Padahal untuk memahami tentang kesejatian hidup diperlukan sarana
kesadaran batiniah atau rohani.
Bagi
pemahaman saya pribadi, adalah sangat tidak relevan suatu anggapan
bahwa interaksi dengan leluhur itu dianggap musyrik. Apalagi dianggap non-sense,
bagi saya anggapan itu merupakan kemunduran dalam kesadaran batin
sekalipun jika di banding zaman animisme dan dinamisme. Menurut
pemahaman saya musyrik adalah persoalan dalam hati dan cara berfikir,
bukan dalam manifestasi tindakan. Saya tetap percaya bahwa tanpa adanya
kuasa dan kehendak Tuhan apalah artinya leluhur. Leluhur sekedar sebagai
perantara. Seperti halnya anda mendapatkan rejeki melalui perantara
perusahaan tempat anda bekerja. Jika Anda menuhankan perusahaan tempat
anda bekerja sama halnya berfikir musrik. Dan orang dungu sekalipun tak
akan pernah menuhankan leluhur karena leluhur itu roh (manusia) yang
jasadnya telah lebur kembali menjadi tanah. Hubungan dengan leluhur
seperti halnya hubungan dengan orang tua, saudara, tetangga, atau
kakek-nenek yang masih hidup yang sering kita mintai tolong.

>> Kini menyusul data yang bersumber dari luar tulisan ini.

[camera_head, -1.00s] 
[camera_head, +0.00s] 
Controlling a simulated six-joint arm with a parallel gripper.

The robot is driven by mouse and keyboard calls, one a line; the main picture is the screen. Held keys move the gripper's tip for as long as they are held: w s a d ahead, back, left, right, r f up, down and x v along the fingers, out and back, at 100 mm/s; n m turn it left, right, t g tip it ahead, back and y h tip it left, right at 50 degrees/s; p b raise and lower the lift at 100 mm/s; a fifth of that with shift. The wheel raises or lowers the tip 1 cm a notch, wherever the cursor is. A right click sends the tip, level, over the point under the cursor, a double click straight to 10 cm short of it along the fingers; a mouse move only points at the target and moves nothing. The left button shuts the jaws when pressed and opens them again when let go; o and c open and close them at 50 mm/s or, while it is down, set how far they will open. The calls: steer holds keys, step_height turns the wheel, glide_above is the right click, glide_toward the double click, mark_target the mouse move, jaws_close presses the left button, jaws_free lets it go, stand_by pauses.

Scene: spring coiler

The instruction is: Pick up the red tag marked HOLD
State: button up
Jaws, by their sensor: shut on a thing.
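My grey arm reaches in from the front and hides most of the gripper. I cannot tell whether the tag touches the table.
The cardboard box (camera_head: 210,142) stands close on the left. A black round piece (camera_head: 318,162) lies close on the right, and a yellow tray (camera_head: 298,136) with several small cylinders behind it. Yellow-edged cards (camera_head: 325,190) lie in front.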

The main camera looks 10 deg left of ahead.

Perbedaannya hanyalah sekedar yang satu masih memiliki jasad kotor,
sedangkan leluhur sudah meninggalkan jasad kotornya. Bila kita mohon doa
restu pada orang hidup yang masih dibungkus jasad kotor mengapa tak
dituduh musrik, sedangkan kepada leluhur dianggap musrik. Padahal untuk
menjadi musrik itu pun sangat mudah, anda tinggal berfikir saja jika
seorang dokter dengan resep obat yang anda minum adalah mutlak menjadi
penyembuh penyakit di luar kuasa Tuhan. Atau anda meminta tolong kepada
tetangga untuk mbetulin genting bocor, dan orang itu dapat
bekerja sendiri tanpa kuasa Tuhan. Saya fikir konsep musyrik adalah cara
berfikir orang-orang yang hidup di zaman jahiliah saja. Atau mungkin
manusia purba jutaan tahun lalu. Namun apapun alasannya tuduhan musrik
menurut saya, merupakan tindakan penjahiliahan manusia.
Kendatipun
demikian, jika tidak ada jalinan komunikasi dengan leluhur, para
leluhur tak akan mencampuri urusan duniawi anak turunnya. Oleh sebab itu
dalam tradisi Jawa begitu kental upaya-upaya menjalin hubungan dengan
para leluhurnya sendiri. Misalnya dilakukan ziarah, nyekar, mendoakan,
merawat makam, selamatan, kenduri, melestarikan warisan, dan menghayati
segenap ajaran-ajarannya yang mengandung nilai luhur filsafat kehidupan.